La guerre au Yémen est loin d’être terminée

Alors que le monde entier se préoccupe exclusivement de l’Afghanistan, d’autres conflits continuent de se dérouler et reçoivent de moins en moins d’attention. C’est précisément le cas au Yémen. Contrairement aux attentes de certains experts au début de 2021, la guerre civile n’a pas pris fin et, en fait, la violence semble augmenter de jour en jour. Bien que représentant une grande avancée vers une possible résolution du conflit, les dialogues internationaux tenus jusqu’à présent ont été insuffisants et, malheureusement, la société internationale a tendance à diminuer encore son attention à la crise humanitaire dans le pays.

Plus tôt dans la journée de dimanche, l’armée de l’air saoudienne a intercepté un missile balistique lancé par les rebelles houthis contre des cibles situées dans la province orientale. Cette région est riche en pétrole, ce qui indique que les cibles de l’attaque étaient probablement des installations pétrolières saoudiennes. Bien que l’attaque ait été interceptée, les dégâts ont été importants. Les débris générés par le missile se sont répandus dans toute la région de Dahyat Al-Dammam, détruisant quatorze maisons et blessant au moins deux enfants. Selon les données du ministère de la Défense du Royaume, en plus de ce missile, les forces saoudiennes ont intercepté et détruit le même jour deux autres missiles balistiques et trois drones chargés d’armes lourdes qui avaient été lancés par les rebelles en direction des provinces de Jazan et de Najran.

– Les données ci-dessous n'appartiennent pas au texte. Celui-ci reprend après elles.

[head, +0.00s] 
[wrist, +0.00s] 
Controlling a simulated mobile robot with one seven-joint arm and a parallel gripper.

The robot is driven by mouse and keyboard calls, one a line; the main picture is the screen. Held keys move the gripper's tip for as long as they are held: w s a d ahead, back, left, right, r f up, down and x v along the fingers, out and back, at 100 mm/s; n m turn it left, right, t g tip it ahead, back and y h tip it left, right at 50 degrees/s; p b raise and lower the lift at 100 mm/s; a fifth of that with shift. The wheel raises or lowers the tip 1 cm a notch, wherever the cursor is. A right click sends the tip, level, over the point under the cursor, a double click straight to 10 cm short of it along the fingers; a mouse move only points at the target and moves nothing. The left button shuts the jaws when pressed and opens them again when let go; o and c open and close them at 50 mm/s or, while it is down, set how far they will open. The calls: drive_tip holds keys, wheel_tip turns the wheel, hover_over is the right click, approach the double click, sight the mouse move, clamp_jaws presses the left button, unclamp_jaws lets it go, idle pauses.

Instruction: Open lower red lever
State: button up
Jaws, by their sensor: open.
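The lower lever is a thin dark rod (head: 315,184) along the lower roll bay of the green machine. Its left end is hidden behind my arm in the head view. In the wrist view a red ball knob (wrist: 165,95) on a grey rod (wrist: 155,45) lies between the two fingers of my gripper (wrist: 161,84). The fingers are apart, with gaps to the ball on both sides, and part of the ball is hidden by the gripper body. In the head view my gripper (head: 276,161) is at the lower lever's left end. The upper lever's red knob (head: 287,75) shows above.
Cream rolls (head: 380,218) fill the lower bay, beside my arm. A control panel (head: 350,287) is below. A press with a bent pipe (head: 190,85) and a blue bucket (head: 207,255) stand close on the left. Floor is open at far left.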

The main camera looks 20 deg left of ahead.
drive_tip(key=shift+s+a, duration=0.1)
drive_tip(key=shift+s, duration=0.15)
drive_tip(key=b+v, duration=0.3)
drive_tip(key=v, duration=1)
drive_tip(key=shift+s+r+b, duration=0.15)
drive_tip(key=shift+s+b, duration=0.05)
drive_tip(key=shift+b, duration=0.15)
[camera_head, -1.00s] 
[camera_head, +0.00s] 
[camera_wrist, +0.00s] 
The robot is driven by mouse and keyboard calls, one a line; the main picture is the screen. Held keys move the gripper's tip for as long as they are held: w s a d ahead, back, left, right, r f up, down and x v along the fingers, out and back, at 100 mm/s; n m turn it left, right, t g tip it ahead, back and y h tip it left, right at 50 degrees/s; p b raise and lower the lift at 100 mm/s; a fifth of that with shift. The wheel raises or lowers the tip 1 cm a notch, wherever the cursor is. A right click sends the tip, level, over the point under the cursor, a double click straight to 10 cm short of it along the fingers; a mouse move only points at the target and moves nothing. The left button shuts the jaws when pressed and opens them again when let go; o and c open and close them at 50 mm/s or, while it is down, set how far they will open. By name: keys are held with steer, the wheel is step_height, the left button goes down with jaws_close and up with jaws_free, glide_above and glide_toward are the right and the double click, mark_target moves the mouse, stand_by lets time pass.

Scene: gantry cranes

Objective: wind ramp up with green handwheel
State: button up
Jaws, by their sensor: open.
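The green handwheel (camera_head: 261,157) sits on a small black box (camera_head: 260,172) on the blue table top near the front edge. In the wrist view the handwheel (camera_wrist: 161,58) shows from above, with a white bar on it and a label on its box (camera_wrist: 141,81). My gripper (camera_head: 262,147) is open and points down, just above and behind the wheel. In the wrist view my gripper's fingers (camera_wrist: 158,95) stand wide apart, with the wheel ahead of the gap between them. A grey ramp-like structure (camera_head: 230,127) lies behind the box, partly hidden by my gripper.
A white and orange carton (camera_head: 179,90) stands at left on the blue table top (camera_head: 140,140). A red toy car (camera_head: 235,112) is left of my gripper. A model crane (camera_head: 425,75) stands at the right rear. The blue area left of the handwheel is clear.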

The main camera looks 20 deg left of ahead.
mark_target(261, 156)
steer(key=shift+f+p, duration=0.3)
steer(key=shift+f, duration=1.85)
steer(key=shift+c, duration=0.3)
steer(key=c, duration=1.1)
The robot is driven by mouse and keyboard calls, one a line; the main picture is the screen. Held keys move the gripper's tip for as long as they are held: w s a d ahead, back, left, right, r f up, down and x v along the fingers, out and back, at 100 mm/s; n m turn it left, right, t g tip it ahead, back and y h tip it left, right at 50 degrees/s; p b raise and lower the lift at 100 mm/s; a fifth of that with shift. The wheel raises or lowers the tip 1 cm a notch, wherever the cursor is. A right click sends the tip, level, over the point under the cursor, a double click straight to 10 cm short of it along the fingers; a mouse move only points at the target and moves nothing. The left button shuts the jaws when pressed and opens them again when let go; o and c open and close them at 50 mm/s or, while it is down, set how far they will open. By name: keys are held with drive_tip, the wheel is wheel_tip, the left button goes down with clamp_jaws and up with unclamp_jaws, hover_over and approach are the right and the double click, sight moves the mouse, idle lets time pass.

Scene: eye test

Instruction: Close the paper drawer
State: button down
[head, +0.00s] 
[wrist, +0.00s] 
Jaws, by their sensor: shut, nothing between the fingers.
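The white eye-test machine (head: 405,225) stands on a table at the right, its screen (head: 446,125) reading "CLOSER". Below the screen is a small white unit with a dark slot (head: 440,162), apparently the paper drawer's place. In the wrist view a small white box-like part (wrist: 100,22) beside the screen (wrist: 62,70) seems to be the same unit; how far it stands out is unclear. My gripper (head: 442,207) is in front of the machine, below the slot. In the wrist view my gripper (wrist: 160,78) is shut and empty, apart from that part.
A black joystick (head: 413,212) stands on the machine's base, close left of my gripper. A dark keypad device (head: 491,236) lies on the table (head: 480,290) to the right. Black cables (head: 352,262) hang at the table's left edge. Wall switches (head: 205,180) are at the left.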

Ces cas ne sont qu’une partie d’une grande vague d’attaques récentes. La résistance houthie a annoncé publiquement qu’elle avait mené des attaques contre les installations d’Aramco (une importante compagnie pétrolière d’État saoudienne), principalement à Ras Tanura et à Djeddah, des villes situées respectivement dans l’est du royaume saoudien et sur la côte de la mer Rouge. Les attaques ont été menées précisément par des drones et des missiles balistiques.

Les médias occidentaux ont décrit ces cas comme une vague de violence des Houthis, mais la réalité est bien plus complexe. En attaquant les bases pétrolières saoudiennes, les rebelles tentent de couper une source de financement importante pour le gouvernement yéménite, qui a perpétré une énorme série de crimes humanitaires contre la population houthie. À cet égard, le porte-parole des rebelles, Yahya Saria, a déclaré : « Dans le cadre de la lutte contre l’agression criminelle contre le pays, nos forces armées ont attaqué des cibles vitales et des bases militaires appartenant à l’Arabie saoudite, en particulier, les installations d’Aramco à Ras Tanura dans la région de Dammam, en utilisant huit drones et un missile balistique ».

Les crimes commis par les troupes saoudiennes et les forces gouvernementales yéménites – avec le soutien et le financement du Royaume – sont dénoncés depuis le début du conflit en 2015. Massacre de civils, blocage de l’aide humanitaire et bombardements de régions densément peuplées deviennent des scénarios courants dans le pays. Des accusations sont également portées contre les Houthis eux-mêmes, qui auraient soi-disant aussi commis quelques crimes de guerre, mais le nombre et la gravité des actes perpétrés par les rebelles semblent bien moindres. Les insurgés ont moins de ressources matérielles et financières pour pratiquer la violence contre leurs ennemis, même s’ils reçoivent le soutien de l’Iran.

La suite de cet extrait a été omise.